▼▼▼

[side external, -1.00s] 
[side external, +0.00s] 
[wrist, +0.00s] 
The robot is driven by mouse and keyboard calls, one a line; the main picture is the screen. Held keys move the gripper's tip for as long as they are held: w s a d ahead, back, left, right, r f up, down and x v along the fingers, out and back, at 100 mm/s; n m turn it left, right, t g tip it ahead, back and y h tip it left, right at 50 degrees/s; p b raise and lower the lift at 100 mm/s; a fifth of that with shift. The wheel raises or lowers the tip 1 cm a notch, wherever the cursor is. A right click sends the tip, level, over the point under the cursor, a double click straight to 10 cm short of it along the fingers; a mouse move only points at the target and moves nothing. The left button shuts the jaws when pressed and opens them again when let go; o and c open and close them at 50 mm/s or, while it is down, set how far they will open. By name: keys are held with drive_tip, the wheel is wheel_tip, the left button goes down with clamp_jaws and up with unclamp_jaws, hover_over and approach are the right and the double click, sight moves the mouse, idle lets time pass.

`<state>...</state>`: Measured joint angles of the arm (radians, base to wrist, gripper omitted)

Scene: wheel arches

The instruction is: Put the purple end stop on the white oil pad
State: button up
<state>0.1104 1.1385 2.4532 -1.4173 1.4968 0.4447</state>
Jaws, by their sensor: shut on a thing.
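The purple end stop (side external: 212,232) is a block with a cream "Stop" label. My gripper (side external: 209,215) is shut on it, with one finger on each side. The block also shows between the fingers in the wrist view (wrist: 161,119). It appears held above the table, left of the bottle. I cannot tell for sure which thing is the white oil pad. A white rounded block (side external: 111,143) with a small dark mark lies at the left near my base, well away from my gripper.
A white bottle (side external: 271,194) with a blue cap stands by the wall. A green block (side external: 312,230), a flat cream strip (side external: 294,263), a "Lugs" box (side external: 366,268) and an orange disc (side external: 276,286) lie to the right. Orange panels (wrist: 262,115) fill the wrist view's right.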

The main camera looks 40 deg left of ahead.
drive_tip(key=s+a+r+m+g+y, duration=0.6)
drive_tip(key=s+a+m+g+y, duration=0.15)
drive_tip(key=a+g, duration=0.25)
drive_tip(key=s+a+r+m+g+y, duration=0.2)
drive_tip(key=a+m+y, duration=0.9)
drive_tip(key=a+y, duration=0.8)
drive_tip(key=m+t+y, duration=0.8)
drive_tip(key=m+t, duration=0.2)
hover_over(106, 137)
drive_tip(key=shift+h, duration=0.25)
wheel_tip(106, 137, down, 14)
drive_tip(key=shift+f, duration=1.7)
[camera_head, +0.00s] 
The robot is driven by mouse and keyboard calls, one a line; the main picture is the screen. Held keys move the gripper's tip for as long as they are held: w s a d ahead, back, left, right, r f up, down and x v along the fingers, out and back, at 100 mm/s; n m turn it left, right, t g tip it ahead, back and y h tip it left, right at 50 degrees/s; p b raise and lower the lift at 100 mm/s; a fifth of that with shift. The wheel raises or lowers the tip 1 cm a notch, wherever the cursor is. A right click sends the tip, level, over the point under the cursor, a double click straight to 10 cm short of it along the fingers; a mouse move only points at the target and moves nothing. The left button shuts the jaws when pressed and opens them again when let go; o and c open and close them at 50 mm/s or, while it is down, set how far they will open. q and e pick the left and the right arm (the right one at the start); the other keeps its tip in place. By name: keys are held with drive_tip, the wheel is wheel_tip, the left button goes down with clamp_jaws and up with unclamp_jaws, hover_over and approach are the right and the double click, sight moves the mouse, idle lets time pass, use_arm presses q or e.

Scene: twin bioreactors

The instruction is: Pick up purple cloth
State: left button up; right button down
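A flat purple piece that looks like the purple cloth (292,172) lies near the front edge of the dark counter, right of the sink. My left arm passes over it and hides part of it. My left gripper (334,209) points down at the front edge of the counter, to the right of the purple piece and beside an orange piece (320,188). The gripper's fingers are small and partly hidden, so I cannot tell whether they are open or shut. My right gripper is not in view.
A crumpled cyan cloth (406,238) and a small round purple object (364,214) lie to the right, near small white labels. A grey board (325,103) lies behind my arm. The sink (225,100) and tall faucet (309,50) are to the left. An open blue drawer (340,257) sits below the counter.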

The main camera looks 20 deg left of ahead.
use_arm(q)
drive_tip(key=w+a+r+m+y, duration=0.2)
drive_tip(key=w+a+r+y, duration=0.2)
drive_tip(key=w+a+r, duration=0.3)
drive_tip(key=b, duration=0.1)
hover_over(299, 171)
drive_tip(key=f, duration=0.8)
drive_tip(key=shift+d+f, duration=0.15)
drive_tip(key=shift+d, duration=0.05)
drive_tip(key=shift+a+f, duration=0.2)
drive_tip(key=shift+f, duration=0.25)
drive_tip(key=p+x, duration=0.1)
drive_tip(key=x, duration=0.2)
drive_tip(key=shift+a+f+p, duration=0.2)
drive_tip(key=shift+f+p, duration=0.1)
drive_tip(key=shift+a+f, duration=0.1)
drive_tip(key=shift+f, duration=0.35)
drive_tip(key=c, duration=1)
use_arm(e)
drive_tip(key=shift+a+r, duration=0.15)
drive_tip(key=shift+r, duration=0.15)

▲▲▲

TASK PROMPT
Retype the listing above in full, with no alterations.

REPLY
[side external, -1.00s] 
[side external, +0.00s] 
[wrist, +0.00s] 
The robot is driven by mouse and keyboard calls, one a line; the main picture is the screen. Held keys move the gripper's tip for as long as they are held: w s a d ahead, back, left, right, r f up, down and x v along the fingers, out and back, at 100 mm/s; n m turn it left, right, t g tip it ahead, back and y h tip it left, right at 50 degrees/s; p b raise and lower the lift at 100 mm/s; a fifth of that with shift. The wheel raises or lowers the tip 1 cm a notch, wherever the cursor is. A right click sends the tip, level, over the point under the cursor, a double click straight to 10 cm short of it along the fingers; a mouse move only points at the target and moves nothing. The left button shuts the jaws when pressed and opens them again when let go; o and c open and close them at 50 mm/s or, while it is down, set how far they will open. By name: keys are held with drive_tip, the wheel is wheel_tip, the left button goes down with clamp_jaws and up with unclamp_jaws, hover_over and approach are the right and the double click, sight moves the mouse, idle lets time pass.

`<state>...</state>`: Measured joint angles of the arm (radians, base to wrist, gripper omitted)

Scene: wheel arches

The instruction is: Put the purple end stop on the white oil pad
State: button up
<state>0.1104 1.1385 2.4532 -1.4173 1.4968 0.4447</state>
Jaws, by their sensor: shut on a thing.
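The purple end stop (side external: 212,232) is a block with a cream "Stop" label. My gripper (side external: 209,215) is shut on it, with one finger on each side. The block also shows between the fingers in the wrist view (wrist: 161,119). It appears held above the table, left of the bottle. I cannot tell for sure which thing is the white oil pad. A white rounded block (side external: 111,143) with a small dark mark lies at the left near my base, well away from my gripper.
A white bottle (side external: 271,194) with a blue cap stands by the wall. A green block (side external: 312,230), a flat cream strip (side external: 294,263), a "Lugs" box (side external: 366,268) and an orange disc (side external: 276,286) lie to the right. Orange panels (wrist: 262,115) fill the wrist view's right.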

The main camera looks 40 deg left of ahead.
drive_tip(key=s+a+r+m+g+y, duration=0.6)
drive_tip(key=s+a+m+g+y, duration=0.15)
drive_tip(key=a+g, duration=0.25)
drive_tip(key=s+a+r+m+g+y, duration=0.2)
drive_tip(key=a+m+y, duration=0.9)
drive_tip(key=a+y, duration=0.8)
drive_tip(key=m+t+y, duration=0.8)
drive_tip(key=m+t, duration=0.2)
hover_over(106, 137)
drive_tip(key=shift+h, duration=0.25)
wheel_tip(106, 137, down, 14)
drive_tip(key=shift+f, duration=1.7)
[camera_head, +0.00s] 
The robot is driven by mouse and keyboard calls, one a line; the main picture is the screen. Held keys move the gripper's tip for as long as they are held: w s a d ahead, back, left, right, r f up, down and x v along the fingers, out and back, at 100 mm/s; n m turn it left, right, t g tip it ahead, back and y h tip it left, right at 50 degrees/s; p b raise and lower the lift at 100 mm/s; a fifth of that with shift. The wheel raises or lowers the tip 1 cm a notch, wherever the cursor is. A right click sends the tip, level, over the point under the cursor, a double click straight to 10 cm short of it along the fingers; a mouse move only points at the target and moves nothing. The left button shuts the jaws when pressed and opens them again when let go; o and c open and close them at 50 mm/s or, while it is down, set how far they will open. q and e pick the left and the right arm (the right one at the start); the other keeps its tip in place. By name: keys are held with drive_tip, the wheel is wheel_tip, the left button goes down with clamp_jaws and up with unclamp_jaws, hover_over and approach are the right and the double click, sight moves the mouse, idle lets time pass, use_arm presses q or e.

Scene: twin bioreactors

The instruction is: Pick up purple cloth
State: left button up; right button down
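A flat purple piece that looks like the purple cloth (292,172) lies near the front edge of the dark counter, right of the sink. My left arm passes over it and hides part of it. My left gripper (334,209) points down at the front edge of the counter, to the right of the purple piece and beside an orange piece (320,188). The gripper's fingers are small and partly hidden, so I cannot tell whether they are open or shut. My right gripper is not in view.
A crumpled cyan cloth (406,238) and a small round purple object (364,214) lie to the right, near small white labels. A grey board (325,103) lies behind my arm. The sink (225,100) and tall faucet (309,50) are to the left. An open blue drawer (340,257) sits below the counter.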

The main camera looks 20 deg left of ahead.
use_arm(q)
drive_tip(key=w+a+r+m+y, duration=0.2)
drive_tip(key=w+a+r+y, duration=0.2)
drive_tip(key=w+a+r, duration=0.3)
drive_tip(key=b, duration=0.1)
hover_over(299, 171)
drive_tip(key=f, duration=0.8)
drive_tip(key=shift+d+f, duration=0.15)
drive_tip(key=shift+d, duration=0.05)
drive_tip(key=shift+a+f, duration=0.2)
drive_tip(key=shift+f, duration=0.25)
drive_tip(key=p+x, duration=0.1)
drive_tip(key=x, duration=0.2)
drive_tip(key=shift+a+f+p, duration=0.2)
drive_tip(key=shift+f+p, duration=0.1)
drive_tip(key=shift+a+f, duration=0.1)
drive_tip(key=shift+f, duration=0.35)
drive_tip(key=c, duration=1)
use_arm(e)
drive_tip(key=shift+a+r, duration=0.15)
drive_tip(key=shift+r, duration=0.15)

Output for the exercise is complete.